BACAAJA, PURBALINGGA – Nuansa kemerdekaan terasa beda di dalam tembok Rutan Kelas IIB Purbalingga. Minggu (17/8/2025), suasana haru dan harap bercampur saat 149 warga binaan mendapat remisi dalam rangka HUT ke-80 Republik Indonesia.
Dari total itu, 69 orang menerima remisi umum dan 80 lainnya mendapat remisi dasawarsa — sebuah kesempatan untuk menata ulang hidup dan memetik pelajaran dari masa lalu.
Upacara berlangsung sederhana tapi bermakna: Bupati Fahmi M. Hanif secara simbolis menyerahkan remisi bersama Kepala Rutan Ridwan Susilo. Sederhana, tapi pesannya kuat: kemerdekaan juga bagi yang sedang menata kembali hidupnya.
Bupati Fahmi menyampaikan sambutan Kementerian Hukum dan HAM, menekankan bahwa remisi adalah bentuk penghargaan atas disiplin dan partisipasi warga binaan dalam program pembinaan. “Remisi bukan cuma pemotongan hukuman; ini tanda bahwa proses pembinaan berjalan dan memberi hasil,” ujarnya.

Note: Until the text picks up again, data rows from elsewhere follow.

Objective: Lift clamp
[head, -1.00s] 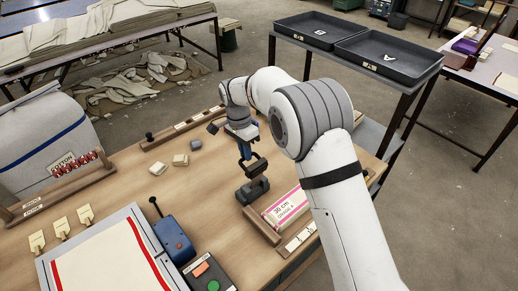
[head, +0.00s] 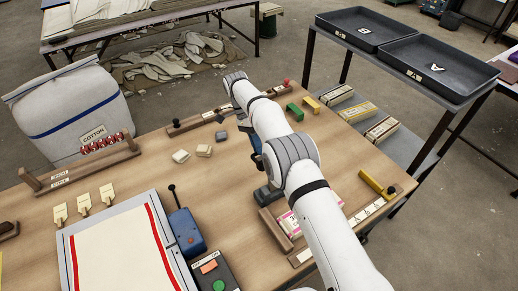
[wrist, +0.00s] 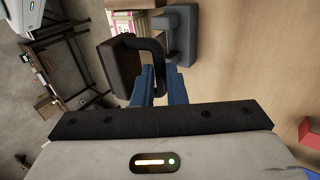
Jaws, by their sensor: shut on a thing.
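The clamp has a dark grey base (head: 268,194) standing on the wooden table in the head view, partly behind my arm. In the wrist view its grey body (wrist: 181,38) is at the top, with a black bent handle (wrist: 152,48) and a dark block (wrist: 119,66) at the handle's left. My gripper's blue fingers (wrist: 160,87) are shut on the lower end of the black handle. In the head view my gripper (head: 257,164) is mostly hidden by my arm, just above the base. I cannot tell whether the base is clear of the table.
A pink-and-white labelled pack (head: 290,222) lies close right of the clamp. A blue lever box (head: 184,232), a button box (head: 214,270) and a board with red-striped cloth (head: 115,245) are at the front left. Small blocks (head: 181,156) lie behind. Open table shows left of the clamp.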

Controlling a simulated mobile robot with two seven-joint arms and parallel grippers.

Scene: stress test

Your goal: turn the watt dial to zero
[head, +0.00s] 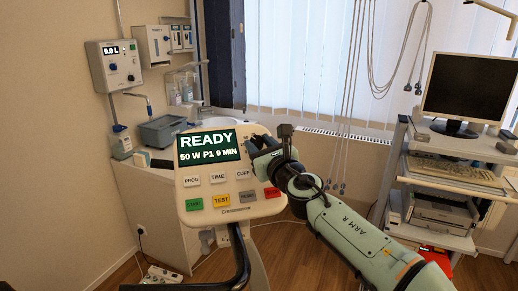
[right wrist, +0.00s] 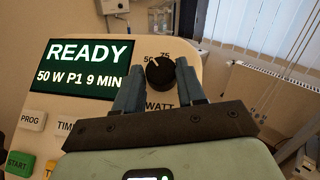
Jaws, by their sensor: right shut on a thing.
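The watt dial (right wrist: 160,72) is a round black knob on the cream control panel (head: 225,208). In the right wrist view its mark points up-left, near the printed 50; 75 is printed above it and WATT below. My right gripper (right wrist: 159,80) is shut on the dial, one finger on each side. The panel's screen (head: 208,146) reads READY, 50 W P1 9 MIN. My left gripper is not in view.
Coloured buttons such as the green START (head: 195,204) and grey keys lie below the screen. A dark curved bar (head: 238,265) stands in front of the panel. A cart with a monitor (head: 468,87) is at the right, and a sink counter is behind at the left.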

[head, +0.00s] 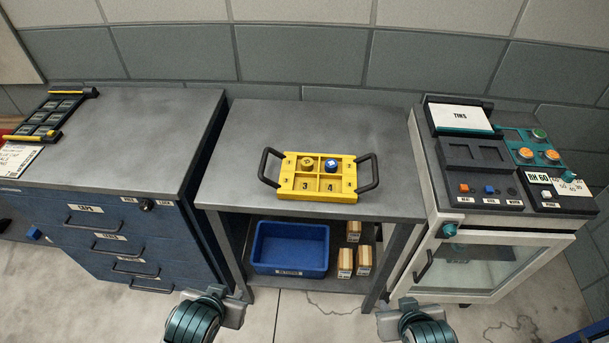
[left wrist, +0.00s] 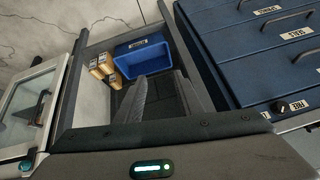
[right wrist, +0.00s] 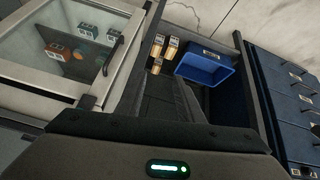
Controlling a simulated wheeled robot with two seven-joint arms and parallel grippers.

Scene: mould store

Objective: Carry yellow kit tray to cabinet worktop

Di sisi lain, Kepala Rutan Ridwan menegaskan komitmen rutan untuk jadi tempat pembinaan, bukan sekadar menampung. Ia bilang bahwa upaya pembinaan meliputi pendidikan, pelatihan keterampilan, kegiatan keagamaan, sampai penguatan mental agar saat keluar nanti warga binaan punya bekal agar tak kembali ke jalan yang salah.
Kondisi rutan sendiri lagi jadi PR besar, penghuni tercatat 164 orang — 59 tahanan dan 105 narapidana, dengan perbandingan gender 6 perempuan dan 158 laki-laki — sehingga overkapasitas tetap jadi tantangan. Meski begitu, petugas berusaha maksimal supaya layanan pembinaan tetap jalan.
Kegiatan remisi juga diwarnai kunjungan ke stan kerajinan warga binaan. Produk-produk buatan mereka ditampilkan sebagai bukti nyata bahwa pembinaan vokasi berjalan — bukan sekadar teori. Para tamu punya kesempatan melihat langsung proses kreatifnya.
Hadir dalam acara itu Wakil Bupati, jajaran Forkopimda, Ketua dan Wakil Ketua TP PKK, Sekda, serta para asisten. Kehadiran mereka memberi pesan bahwa pembinaan warga binaan mendapat perhatian lintas sektor, bukan urusan internal rutan semata.
Beberapa keluarga warga binaan tampak hadir, menambah suasana haru. Momen remisi jadi ajang harap-harap cemas sekaligus bangga; harap agar anggota keluarga bisa segera pulih perannya, bangga melihat perubahan kecil yang sudah terjadi.
Di akhir acara, pesan yang diulang-ulang adalah soal kesempatan kedua: remisi diharapkan jadi titik balik. Baik pemerintah daerah maupun pengelola rutan menyampaikan harapan sama — semoga remisi yang diberikan memantik komitmen untuk hidup lebih baik setelah bebas.
Singkatnya, remisi bukan hanya angka di surat keputusan. Bagi 149 orang itu, remisi adalah sinyal: ada jalan untuk berubah, dan masyarakat — kalau didukung — bisa jadi bagian dari proses reintegrasi. (*)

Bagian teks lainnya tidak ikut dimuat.